A Founders’ Agreement is a legal document entered into by the founding members of a startup or new business venture. It sets out the rights, responsibilities, and obligations of each founder, covering key aspects such as ownership of equity, roles in the company, decision-making processes, intellectual property rights, and procedures for resolving disputes.
The agreement acts as a foundational contract that helps formalise the working relationship between founders and provides a clear framework for managing the business from the outset.
A Founders’ Agreement is used to prevent misunderstandings and disputes between co-founders by clearly defining expectations and responsibilities. It ensures that everyone involved has a shared understanding of their contributions, equity stakes, and authority in the company.
It also helps protect the business by addressing potential issues such as the departure of a founder, dilution of shares, or the handling of intellectual property. By setting these terms early, the agreement minimises the risk of conflict and provides a roadmap for managing future challenges.
A Founders’ Agreement is used in startups and new business ventures during the early stages of formation. It is particularly important when multiple individuals come together to build a company, especially if they are contributing different skills, capital, or intellectual property.
It is applicable in jurisdictions such as England and Wales and other countries with similar corporate law frameworks, where co-founders wish to formalise their roles and responsibilities legally. The agreement is often referenced during funding rounds, investor negotiations, and corporate governance processes.
A Founders’ Agreement is used by the founding members of a company or startup who wish to establish a formal understanding of their partnership.

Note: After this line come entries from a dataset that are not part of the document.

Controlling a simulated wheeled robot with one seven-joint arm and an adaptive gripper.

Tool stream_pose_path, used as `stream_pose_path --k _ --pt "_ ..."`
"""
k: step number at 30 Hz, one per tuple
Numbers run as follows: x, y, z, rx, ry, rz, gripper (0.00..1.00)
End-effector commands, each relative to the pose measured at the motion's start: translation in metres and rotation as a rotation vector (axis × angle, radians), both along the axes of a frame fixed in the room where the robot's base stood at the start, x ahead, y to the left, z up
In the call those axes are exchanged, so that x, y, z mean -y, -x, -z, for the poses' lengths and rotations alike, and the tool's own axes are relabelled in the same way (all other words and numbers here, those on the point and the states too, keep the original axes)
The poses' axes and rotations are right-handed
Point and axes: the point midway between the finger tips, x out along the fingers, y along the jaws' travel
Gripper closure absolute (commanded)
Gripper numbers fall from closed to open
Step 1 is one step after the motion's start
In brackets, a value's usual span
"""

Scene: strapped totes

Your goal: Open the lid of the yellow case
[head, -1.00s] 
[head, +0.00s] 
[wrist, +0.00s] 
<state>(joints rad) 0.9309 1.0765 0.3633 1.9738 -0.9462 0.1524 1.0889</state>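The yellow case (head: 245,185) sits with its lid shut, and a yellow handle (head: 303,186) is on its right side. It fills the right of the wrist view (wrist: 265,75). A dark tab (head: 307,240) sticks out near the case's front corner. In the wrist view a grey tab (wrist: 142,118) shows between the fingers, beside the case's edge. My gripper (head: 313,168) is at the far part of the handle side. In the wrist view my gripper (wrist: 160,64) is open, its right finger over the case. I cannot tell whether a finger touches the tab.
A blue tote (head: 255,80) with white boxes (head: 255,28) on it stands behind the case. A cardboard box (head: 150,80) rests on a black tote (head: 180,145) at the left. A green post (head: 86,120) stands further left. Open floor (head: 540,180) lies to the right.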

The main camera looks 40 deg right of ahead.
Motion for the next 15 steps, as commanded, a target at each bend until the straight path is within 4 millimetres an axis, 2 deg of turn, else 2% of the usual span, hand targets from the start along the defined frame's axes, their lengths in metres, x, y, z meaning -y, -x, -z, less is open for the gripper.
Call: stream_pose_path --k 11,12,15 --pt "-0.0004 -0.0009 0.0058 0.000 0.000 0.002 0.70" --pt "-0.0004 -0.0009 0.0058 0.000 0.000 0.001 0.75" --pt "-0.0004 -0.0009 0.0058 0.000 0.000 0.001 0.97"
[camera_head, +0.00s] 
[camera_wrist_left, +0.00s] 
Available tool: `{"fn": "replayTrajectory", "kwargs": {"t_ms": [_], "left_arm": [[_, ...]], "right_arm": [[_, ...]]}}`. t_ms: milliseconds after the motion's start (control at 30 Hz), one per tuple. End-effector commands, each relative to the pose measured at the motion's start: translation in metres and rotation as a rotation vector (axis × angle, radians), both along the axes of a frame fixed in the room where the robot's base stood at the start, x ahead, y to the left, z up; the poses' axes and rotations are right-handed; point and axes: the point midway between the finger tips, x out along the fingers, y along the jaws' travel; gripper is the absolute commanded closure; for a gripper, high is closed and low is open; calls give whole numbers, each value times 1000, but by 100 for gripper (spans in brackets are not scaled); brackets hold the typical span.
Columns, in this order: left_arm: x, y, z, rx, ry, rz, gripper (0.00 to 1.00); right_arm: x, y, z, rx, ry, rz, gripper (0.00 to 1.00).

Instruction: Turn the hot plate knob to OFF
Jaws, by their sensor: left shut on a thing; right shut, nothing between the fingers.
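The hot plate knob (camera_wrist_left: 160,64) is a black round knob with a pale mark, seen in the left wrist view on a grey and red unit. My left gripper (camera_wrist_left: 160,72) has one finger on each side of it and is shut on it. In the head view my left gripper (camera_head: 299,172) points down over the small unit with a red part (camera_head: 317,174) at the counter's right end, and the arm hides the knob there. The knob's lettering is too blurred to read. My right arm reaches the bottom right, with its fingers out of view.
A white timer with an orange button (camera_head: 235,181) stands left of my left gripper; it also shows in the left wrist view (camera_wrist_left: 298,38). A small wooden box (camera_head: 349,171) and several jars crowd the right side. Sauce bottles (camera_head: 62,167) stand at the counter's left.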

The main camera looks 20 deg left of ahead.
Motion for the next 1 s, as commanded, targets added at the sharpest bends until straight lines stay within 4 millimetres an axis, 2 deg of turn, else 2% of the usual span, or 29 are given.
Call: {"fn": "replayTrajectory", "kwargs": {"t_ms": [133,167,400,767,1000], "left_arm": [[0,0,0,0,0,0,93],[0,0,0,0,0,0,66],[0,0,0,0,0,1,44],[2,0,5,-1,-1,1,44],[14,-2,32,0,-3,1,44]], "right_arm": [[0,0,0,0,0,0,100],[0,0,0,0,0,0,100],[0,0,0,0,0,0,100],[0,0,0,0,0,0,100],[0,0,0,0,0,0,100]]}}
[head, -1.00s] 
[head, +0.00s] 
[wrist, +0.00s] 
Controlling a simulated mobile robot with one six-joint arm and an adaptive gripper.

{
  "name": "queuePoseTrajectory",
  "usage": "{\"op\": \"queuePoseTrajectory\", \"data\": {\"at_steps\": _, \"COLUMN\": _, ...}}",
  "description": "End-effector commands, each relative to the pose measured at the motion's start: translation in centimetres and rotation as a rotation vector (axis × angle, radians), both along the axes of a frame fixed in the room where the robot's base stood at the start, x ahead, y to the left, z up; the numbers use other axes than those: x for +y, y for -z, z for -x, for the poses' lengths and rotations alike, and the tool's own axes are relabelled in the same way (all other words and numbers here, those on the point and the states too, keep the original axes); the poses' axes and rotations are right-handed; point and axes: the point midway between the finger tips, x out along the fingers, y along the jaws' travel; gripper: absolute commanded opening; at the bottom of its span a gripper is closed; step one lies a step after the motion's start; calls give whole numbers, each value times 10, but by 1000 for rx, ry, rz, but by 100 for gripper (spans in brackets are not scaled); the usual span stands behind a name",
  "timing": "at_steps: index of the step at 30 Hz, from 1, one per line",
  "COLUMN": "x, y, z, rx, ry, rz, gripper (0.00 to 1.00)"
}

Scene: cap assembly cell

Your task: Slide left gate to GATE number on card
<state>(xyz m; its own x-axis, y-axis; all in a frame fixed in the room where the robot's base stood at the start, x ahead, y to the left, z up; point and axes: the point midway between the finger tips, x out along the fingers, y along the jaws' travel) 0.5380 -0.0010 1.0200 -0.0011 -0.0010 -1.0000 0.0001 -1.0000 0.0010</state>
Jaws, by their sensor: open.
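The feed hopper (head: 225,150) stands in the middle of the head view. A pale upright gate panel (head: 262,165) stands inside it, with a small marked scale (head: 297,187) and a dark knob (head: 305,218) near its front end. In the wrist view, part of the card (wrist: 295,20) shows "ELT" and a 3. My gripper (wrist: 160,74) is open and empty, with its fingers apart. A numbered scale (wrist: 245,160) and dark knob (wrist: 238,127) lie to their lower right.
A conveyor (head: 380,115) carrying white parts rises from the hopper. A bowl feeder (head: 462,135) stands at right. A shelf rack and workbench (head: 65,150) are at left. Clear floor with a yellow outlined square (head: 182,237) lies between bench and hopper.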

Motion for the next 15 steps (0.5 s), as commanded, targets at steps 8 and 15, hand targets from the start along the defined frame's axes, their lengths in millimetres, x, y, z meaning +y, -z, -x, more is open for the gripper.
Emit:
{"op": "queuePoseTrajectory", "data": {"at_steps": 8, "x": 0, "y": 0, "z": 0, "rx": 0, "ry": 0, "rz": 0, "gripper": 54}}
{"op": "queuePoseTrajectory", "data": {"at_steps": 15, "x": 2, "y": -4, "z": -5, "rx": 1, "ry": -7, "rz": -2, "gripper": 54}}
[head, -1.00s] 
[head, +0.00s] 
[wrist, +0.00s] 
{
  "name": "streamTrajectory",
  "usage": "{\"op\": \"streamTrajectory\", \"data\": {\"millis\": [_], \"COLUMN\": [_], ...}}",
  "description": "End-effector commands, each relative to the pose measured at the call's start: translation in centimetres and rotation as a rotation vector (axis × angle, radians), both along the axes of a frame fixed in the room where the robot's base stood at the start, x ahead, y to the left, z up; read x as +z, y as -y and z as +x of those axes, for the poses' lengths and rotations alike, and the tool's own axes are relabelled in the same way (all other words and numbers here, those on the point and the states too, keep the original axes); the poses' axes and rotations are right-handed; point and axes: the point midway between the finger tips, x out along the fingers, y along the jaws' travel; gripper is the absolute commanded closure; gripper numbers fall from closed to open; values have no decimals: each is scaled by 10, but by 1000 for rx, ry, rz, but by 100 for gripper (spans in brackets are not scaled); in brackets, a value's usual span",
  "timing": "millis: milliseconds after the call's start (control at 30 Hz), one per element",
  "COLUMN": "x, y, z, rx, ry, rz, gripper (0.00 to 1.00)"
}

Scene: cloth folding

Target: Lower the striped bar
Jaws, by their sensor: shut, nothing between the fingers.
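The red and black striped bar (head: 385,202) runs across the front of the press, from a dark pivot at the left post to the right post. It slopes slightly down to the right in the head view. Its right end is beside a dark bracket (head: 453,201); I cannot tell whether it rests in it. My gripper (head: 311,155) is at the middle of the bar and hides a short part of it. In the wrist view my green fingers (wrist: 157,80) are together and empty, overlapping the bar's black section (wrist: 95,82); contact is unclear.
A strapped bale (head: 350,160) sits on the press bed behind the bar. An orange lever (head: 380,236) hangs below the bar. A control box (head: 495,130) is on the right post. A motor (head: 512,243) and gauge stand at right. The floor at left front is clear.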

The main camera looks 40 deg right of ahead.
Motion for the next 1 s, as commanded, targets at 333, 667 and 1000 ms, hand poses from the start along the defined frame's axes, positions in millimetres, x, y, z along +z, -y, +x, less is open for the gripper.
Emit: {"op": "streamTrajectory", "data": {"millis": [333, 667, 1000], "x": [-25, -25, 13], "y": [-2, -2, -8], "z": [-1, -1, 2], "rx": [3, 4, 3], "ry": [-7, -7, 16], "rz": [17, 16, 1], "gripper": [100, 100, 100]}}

It is particularly relevant for co-founders, early employees with equity, and investors who require clarity on ownership and governance structures.
Legal professionals, such as solicitors specialising in corporate law, are typically involved in drafting the agreement to ensure it is fair, comprehensive, and legally enforceable. Investors and venture capitalists often review these agreements to assess the governance and risk management framework of the startup.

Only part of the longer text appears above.